The invention and further advantageous embodiments of the invention according to features in the subclaims are explained below with reference to example embodiments in the figures, in which:
In respect of at least one embodiment of the method, during operation of the roller bearing, a sensor signal in the form of a sound emission signal is captured in a frequency band in the ultrasonic range, and shock pulses in the sound emission signal are determined.
At least one embodiment of the invention takes as its starting point the knowledge that electrical currents through the roller bearing, such as those which can occur due to voltage potential differences between the inner and outer rings of the bearing in the case of e.g. converter-supplied electric motors, can result in the ignition of an arc if the breakdown voltage of the lubricating film on the bearing is exceeded. In the case of high breakdown energies, so-called corrugation occurs due to vaporization of material from the track. A structure of peaks and troughs develops in the track in this case, resulting in increased bearing vibration, bearing noise and ultimately premature bearing failure.
However, the occurrence of vaporization is associated with an acoustic shock pulse which can be captured by a sensor in a frequency band in the ultrasonic range. By determining the shock pulses, it is therefore easy to provide for early detection of detrimental bearing currents and therefore early prevention of damage to the bearing. This can be done either during an initial start-up phase in the operation of the roller bearing, or during subsequent live operation.

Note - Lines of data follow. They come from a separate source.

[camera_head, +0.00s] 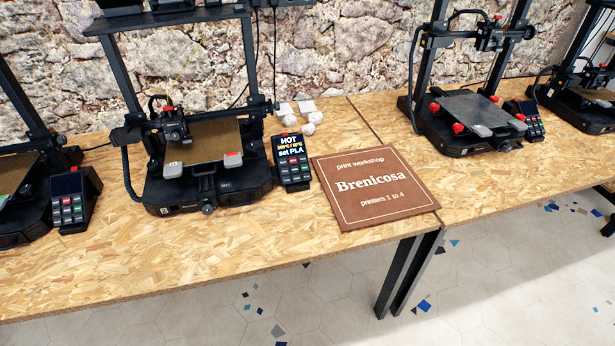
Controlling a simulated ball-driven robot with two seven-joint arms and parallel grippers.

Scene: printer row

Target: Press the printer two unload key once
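A black printer (207,192) stands second from the left on the table, behind the front edge. Its key panel (279,176) leans at its right front. The lit screen (291,147) reads "HOT", a temperature line too small to read surely, and "set PLA". Below the screen are several small coloured keys (292,172), red, green and pale; their labels are too small to read, so I cannot tell which is unload. Neither of my grippers is in view, and nothing touches the panel.
The chipboard table (240,240) is bare in front of this printer. A brown "Brenicosa" sign (405,205) lies right of the panel. Small white pieces (307,129) lie behind. A left printer's panel (66,184), a third printer (462,140) and a far-right printer (580,112) also show.

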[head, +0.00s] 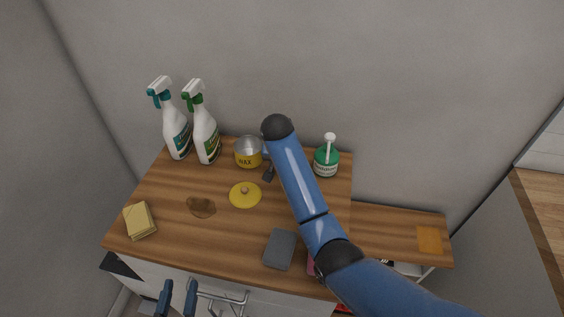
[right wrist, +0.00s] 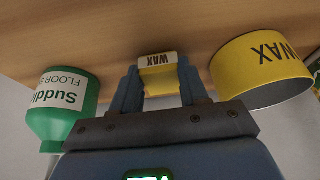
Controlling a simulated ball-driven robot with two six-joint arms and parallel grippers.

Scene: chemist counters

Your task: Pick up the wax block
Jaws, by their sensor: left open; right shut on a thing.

In this context, sound emission or “acoustic emission” (AE) is understood to mean a phenomenon wherein elastic waves are generated by an intermittent excitation resulting from a sudden release of energy within a solid. Corresponding sound emission signals, which propagate in the form of solid-borne sound in the solid, normally occur in a frequency range of approximately 80 kHz to 1 MHz.
It emerges that shock pulses caused by bearing currents occur primarily in a frequency range of approximately 80 kHz to 150 kHz and are preferably also determined in this frequency range in order to detect the bearing currents.
It likewise emerges that the duration of the shock pulses which are generated by and emanate from the bearing, said shock pulses being caused by bearing currents (subsequently also referred to as “source pulses”), lies in the range of some microseconds to a few milliseconds. Therefore for the purpose of detecting the bearing currents, provision is preferably made for determining shock pulses having a duration in the range of 1 μs to 10 ms. The precise duration depends on the spatial extent of the material transformation or damage. The source pulse is directly proportional to the diameter of the material change and indirectly proportional to the speed of sound in the material. It must however also be taken into consideration in this case that reflection, refraction, dispersion, etc. occur during propagation of a solid-borne sound wave in the material, and change the wave form picked up by the sensor compared with the wave form directly at the source. Moreover, the wave form is changed by the sensor transmission function, wherein resonant solid-borne sound sensors in particular reverberate, i.e. the pulses are prolonged by the natural resonance of the sensor. In the context of a known sensor transmission function, the sensor response and hence the die-away effect of the sensor can be calculated for a jump function. Detected pulses of shorter duration than this die-away effect do not therefore originate from sound emission sources, but rather from electromagnetic interference of the electronics or similar. Such pulses of too short a duration are preferably ignored or filtered out.
According to a further particularly advantageous embodiment, for the purpose of detecting the bearing current, provision is made for determining shock pulses whose pulse rise time is shorter than their pulse fall time. This is based on the finding that the solid-borne sound pulses generated by bearing currents have a relatively short pulse rise time due to the plastic material distortion of the solid, and a comparatively longer pulse fall time due to the elastic dying away of the material particles.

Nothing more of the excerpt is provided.